私がワープロを使い出して、約一年になる。万年筆でせっせと枡目《ますめ》を埋めていたころは、
「あんな機械、使うもんか」
と思っていた。ところが右手の調子が悪くなり、やむなくワープロに切り替えざるをえなくなったのである。最初は自分の考えるスピードと、指の動きがちぐはぐでイライラしたが、最近やっと慣れてきて、手で書くよりも速くなった。そしてワープロを使ったおかげで、机のまわりがゴチャゴチャしなくなったのが喜ばしい。原稿用紙を机の上に置き万年筆にインクを入れ、準備万端整って、
「さあこれから書きましょう」
と、枡目を見たとたん、やる気をなくしたこともしばしばあった。ところがワープロの場合は、気軽にポコポコ打てるのがいい。

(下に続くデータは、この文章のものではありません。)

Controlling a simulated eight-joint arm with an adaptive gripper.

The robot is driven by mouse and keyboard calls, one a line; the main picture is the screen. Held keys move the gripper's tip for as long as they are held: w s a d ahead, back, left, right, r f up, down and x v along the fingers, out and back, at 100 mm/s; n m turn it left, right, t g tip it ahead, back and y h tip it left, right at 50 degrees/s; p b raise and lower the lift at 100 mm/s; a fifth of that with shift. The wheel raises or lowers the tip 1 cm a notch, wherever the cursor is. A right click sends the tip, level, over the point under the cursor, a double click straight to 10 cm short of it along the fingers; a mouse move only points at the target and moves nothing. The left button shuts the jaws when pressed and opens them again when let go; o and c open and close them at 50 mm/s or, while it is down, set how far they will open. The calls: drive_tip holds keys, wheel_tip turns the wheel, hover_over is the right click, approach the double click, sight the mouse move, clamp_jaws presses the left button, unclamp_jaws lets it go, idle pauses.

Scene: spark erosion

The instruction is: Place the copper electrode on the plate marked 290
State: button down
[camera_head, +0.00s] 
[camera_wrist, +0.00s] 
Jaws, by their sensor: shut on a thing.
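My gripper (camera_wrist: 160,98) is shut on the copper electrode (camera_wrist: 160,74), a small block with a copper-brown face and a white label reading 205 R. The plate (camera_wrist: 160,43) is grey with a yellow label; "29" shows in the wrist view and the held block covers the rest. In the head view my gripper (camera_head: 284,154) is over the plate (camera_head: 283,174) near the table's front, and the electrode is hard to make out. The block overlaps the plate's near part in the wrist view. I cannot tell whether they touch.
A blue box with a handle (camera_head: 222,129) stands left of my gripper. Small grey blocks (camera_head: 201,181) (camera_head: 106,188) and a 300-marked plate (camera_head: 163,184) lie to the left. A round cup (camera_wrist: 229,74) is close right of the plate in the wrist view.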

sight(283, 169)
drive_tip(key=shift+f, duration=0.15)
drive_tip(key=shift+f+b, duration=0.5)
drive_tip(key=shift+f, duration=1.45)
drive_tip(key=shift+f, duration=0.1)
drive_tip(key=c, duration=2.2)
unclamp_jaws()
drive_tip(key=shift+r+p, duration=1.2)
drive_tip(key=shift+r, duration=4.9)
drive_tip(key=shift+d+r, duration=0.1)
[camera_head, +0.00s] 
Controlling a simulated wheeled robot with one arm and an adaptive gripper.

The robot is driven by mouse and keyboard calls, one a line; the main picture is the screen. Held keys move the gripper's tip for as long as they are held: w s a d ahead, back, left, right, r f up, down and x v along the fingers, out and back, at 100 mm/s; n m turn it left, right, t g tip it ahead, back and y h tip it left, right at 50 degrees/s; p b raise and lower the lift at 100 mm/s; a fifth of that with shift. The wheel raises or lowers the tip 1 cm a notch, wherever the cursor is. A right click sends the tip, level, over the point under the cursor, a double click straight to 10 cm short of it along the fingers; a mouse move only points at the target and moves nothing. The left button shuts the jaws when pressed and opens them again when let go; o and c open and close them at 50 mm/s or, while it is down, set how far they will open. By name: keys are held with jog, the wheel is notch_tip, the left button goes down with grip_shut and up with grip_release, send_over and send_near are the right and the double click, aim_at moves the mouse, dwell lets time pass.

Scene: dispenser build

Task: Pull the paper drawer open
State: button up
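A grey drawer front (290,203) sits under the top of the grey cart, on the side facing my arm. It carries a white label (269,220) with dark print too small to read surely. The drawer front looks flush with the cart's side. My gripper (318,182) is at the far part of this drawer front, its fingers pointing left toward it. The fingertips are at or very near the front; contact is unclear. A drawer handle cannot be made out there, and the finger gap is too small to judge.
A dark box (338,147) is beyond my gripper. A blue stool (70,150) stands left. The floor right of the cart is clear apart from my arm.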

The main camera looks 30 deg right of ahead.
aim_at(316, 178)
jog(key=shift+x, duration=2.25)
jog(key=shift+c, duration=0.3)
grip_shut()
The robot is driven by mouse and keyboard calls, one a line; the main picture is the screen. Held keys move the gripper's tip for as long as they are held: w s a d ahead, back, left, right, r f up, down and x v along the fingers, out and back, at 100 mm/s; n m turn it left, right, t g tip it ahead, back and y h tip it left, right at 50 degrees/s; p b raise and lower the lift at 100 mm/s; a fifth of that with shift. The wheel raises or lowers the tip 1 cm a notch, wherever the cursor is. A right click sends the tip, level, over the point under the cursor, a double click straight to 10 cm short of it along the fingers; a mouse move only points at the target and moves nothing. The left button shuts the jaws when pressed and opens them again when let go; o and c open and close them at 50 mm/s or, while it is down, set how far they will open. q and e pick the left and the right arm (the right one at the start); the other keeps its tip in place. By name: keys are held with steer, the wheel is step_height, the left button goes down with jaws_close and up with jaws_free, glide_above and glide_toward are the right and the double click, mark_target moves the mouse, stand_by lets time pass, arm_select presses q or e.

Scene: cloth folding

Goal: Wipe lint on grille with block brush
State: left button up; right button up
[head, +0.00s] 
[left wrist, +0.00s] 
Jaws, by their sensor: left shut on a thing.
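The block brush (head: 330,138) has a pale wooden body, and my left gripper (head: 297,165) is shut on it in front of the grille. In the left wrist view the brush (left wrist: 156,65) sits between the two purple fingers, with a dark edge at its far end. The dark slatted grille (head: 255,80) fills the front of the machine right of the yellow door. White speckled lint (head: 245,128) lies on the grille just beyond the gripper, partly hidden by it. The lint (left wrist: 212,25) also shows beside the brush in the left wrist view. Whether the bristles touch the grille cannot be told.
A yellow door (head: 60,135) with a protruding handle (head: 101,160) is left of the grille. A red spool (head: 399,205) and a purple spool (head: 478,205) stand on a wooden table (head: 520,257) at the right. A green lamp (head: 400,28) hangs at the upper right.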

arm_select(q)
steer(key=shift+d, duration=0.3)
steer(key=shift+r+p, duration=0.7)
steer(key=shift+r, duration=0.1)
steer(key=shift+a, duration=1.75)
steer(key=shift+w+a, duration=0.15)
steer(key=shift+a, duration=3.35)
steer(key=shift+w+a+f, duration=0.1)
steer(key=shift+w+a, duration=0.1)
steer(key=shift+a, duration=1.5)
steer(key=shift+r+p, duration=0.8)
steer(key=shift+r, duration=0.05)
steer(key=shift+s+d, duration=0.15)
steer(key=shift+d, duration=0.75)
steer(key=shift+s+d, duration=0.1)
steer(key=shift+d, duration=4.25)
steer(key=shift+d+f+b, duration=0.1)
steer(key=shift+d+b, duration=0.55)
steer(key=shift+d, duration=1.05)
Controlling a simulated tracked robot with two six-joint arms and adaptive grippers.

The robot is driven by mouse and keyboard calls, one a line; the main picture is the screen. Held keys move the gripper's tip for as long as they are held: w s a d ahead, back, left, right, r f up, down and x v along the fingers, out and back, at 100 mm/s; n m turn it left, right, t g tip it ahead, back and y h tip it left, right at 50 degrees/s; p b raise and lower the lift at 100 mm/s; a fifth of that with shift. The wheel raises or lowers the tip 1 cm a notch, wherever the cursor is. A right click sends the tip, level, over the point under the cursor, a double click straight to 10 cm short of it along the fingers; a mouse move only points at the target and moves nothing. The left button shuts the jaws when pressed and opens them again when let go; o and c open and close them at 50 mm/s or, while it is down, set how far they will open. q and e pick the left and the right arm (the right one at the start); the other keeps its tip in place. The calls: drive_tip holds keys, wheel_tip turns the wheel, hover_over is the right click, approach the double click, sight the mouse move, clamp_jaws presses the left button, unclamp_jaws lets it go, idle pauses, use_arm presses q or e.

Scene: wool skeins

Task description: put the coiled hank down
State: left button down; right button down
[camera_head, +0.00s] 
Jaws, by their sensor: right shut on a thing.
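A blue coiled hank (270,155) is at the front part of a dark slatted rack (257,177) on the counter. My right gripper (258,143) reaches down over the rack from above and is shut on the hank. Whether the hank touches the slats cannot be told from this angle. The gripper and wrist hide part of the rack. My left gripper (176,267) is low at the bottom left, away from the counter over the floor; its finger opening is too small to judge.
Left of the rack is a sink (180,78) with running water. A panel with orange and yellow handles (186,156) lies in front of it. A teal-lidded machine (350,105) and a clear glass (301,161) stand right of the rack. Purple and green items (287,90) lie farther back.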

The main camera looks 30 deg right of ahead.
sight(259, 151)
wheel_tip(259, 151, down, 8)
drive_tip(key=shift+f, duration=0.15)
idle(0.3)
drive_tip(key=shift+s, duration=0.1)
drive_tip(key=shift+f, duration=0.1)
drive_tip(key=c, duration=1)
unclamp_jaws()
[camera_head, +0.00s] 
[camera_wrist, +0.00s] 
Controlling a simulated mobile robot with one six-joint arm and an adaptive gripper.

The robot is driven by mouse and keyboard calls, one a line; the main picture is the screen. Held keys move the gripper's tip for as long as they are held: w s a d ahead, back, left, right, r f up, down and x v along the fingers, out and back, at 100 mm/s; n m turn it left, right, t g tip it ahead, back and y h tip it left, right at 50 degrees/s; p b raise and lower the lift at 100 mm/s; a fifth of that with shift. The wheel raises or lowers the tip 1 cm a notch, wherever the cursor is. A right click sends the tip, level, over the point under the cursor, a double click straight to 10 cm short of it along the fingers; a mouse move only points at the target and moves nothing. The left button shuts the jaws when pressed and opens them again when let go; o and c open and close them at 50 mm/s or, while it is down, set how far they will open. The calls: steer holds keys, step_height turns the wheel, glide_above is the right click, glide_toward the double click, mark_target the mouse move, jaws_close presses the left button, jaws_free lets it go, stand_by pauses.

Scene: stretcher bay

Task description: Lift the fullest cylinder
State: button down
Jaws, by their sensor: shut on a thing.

髪を振り乱して書いて、ふと気がついてみたら、右手がインクだらけになっていることもない。あまりに書き込み、書き直しが多くて、原稿用紙が真黒けになってしまい、何を書いてるんだかわからなくなって、自己嫌悪に陥ることもない。すべて画面のなかで、きれいに操作できるのでなかなかよろしい。
目が悪くならないかと聞かれることも多いが、私の使っているのはグレーの画面に白く文字が出てくるタイプだが、今のところは何の影響もない。万年筆時代は肩が凝って、いつもマグネキングのお世話になっていたのだが、ワープロにしてからはそんなこともなくなった。とにかく身も心もスッキリして、ワープロを導入したのは私にとっては正解だった。
ところが、やはり物事はいいことばかりではない。あるとき友だちに手紙を書こうと、久し振りに万年筆を持って、私はビックリした。字がとってもへたくそになっていた。そして漢字まで忘れていた。大まかな形は分かっているのだが、ディテールが思い出せない。ワープロでは、画面に映し出されるたくさんの漢字から適当なのを選べばよいので、文字の細かい部分まで注意して見ているわけではない。だから文字を書いてみると、私の頭にあった漢字が、すべて朧《おぼろ》になってしまったのであった。拝啓の「拝」の字の横棒が、三本か四本かわからなくなったときは焦った。ワープロのせいではなく老化現象かもしれないが、まだこの歳でこんなこともわからなくなるようでは困るのである。便利にはなっていくが、どんどん脳のほうは退化していくようで恐ろしい。